Save the Children

I think that Isaiah 49 offers hope to parents who struggle with wayward children.  I’m not sure I understand the context very well of this chapter, but taken simply at face value we read of “children which thou shalt have” which will say, “The place is too strait for me: give place to me that I may dwell.”  To this the parent laments, “Who hath begotten me these, seeing I have lost my children, and am desolate” (v. 20-21).  To me this represents the cry of a faithful parent whose child has found the path of discipleship too constricting and has ventured off away from the covenants.  But the Lord’s response is one of hope and promise.  First, He spoke of the Gentiles saying, “They shall bring thy sons in their arms, and thy daughters shall be carried upon their shoulders” (v. 22).  I’m sure that I don’t understand the full import of this famous description, but it does portray that God and others will take care of those children when those mourning parents can do nothing else. 

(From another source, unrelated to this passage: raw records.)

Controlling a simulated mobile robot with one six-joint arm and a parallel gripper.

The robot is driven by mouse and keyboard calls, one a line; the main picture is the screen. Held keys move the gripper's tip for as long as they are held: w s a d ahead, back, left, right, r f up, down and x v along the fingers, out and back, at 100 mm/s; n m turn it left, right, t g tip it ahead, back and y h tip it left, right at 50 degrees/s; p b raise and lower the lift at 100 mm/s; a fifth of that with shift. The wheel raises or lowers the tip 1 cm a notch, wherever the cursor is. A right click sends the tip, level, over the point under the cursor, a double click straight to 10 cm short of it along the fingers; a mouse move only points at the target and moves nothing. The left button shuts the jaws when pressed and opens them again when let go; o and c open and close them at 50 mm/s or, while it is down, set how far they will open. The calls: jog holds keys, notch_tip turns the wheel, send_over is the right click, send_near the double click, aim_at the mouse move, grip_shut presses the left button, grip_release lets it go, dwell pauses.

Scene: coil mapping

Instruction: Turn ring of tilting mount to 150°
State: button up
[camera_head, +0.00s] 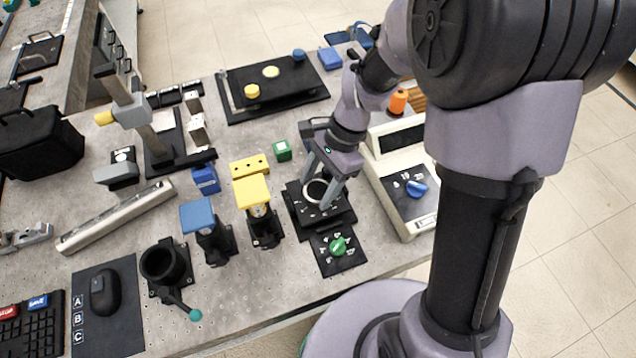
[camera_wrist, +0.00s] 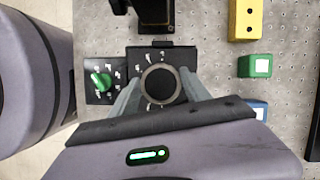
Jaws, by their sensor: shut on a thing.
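The tilting mount (camera_head: 329,213) is a black block on the bench, with a grey ring (camera_head: 317,190) on its top face and white marks around it. In the wrist view the ring (camera_wrist: 160,68) is round, with a dark centre. My gripper (camera_head: 327,193) reaches down over the mount from above. In the wrist view its two fingers (camera_wrist: 160,85) stand on either side of the ring and are shut on it. The marks around the ring are too small to read, so its angle cannot be told.
A black panel with a green knob (camera_head: 338,246) lies beside the mount. A beige box with a blue knob (camera_head: 416,188) stands to the right. Yellow-topped (camera_head: 251,190) and blue-topped (camera_head: 197,214) posts stand to the left. A green cube (camera_head: 282,151) lies behind.

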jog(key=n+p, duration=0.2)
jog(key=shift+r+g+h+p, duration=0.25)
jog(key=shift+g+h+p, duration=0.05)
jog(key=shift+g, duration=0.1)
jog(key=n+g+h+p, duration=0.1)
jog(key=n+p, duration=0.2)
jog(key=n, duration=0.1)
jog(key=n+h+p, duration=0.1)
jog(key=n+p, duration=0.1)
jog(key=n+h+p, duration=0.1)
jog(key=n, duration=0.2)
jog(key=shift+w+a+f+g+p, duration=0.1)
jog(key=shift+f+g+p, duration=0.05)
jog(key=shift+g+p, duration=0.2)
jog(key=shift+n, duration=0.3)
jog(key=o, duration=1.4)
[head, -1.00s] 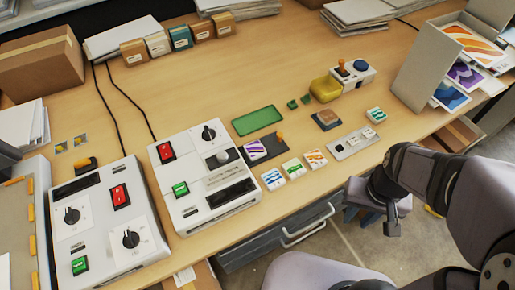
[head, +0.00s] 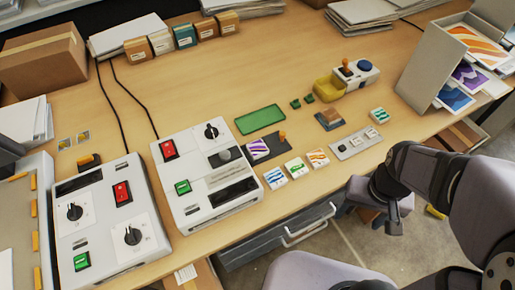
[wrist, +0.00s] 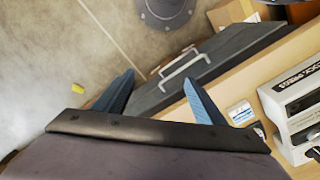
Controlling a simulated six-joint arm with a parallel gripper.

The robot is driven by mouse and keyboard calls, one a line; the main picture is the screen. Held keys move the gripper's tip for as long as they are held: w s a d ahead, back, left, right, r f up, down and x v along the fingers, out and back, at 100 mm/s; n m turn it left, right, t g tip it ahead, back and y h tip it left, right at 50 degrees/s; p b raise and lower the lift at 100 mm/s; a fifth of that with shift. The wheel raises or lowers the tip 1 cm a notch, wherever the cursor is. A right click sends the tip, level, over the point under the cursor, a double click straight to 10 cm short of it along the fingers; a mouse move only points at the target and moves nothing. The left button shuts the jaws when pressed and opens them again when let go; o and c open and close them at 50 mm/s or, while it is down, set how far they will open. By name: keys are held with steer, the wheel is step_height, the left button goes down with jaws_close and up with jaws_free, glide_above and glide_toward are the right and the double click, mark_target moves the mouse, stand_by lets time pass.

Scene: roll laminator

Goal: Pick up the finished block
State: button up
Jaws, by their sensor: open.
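Several small white blocks with coloured stripes are on the desk: blue (head: 275,178), green (head: 296,167) and orange (head: 317,157) in a row right of the laminator (head: 208,175). A purple-striped block (head: 258,149) sits on a dark plate behind them, and a teal one (head: 379,115) lies farther right. I cannot tell which is the finished block. In the wrist view, my gripper (wrist: 159,76) is open and empty, with its blue fingers apart over the floor and drawer front. A white block with blue marking (wrist: 240,113) lies beyond the right finger. My fingertips cannot be made out in the head view.
A green tray (head: 260,119), a yellow container (head: 329,88) and a joystick box (head: 355,72) stand farther back. A grey strip with buttons (head: 357,142) is near the front edge. A drawer handle (wrist: 180,62) sticks out below the desk. A control box (head: 108,215) stands left of the laminator.

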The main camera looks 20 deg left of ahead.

But that’s not where it ends.  After making the promise about the Gentiles, the Lord asks the question, “Shall the prey be taken from the mighty?” (v.24)  Perhaps the prey here are those youth who have strayed, and the mighty mentioned here may refer to the things and people that have taken the youth away from living the principles of the gospel.  Parents may feel that there is no way to get back their children who have fallen prey to the things of the world.  And yet the Lord answers His own question this way: “Even the captives of the mighty shall be taken away, and the prey of the terrible shall be delivered: for I will contend with him that contendeth with thee, and I will save thy children” (v. 25).  What a promise from the Lord!  Those captors of our children that seem like they could never give up their prey, so to speak, will eventually be forced by the Lord to do just that.  The Lord will help fight our battles and He pledges to “save thy children” who are mired in sin and the ways of the world.  I’m not sure exactly what is meant here, but I believe that this promise is for those parents who are sealed through the temple and seeking diligently to keep the covenants.  The Lord will save our children as parents do what they can to fully live the gospel.

It may be that the sense of this promise in Isaiah is the same as that of the famous quote on wayward children from the Prophet Joseph as quoted by Orson F. Whitney, “Though some of the sheep may wander, the eye of the Shepherd is upon them, and sooner or later they will feel the tentacles of Divine Providence reaching out after them and drawing them back to the fold. Either in this life or the life to come, they will return. They will have to pay their debt to justice; they will suffer for their sins; and may tread a thorny path; but if it leads them at last, like the penitent Prodigal, to a loving and forgiving father’s heart and home, the painful experience will not have been in vain. Pray for your careless and disobedient children; hold on to them with your faith. Hope on, trust on, till you see the salvation of God” (see here).  Ultimately I’m sure we understand very little of the overall plan of heaven for us and our family, but we can hold on to these promises of the Prophet Joseph and Isaiah 49 and trust that in His own way and time, if we do all we can to live righteously, then He will save  our children.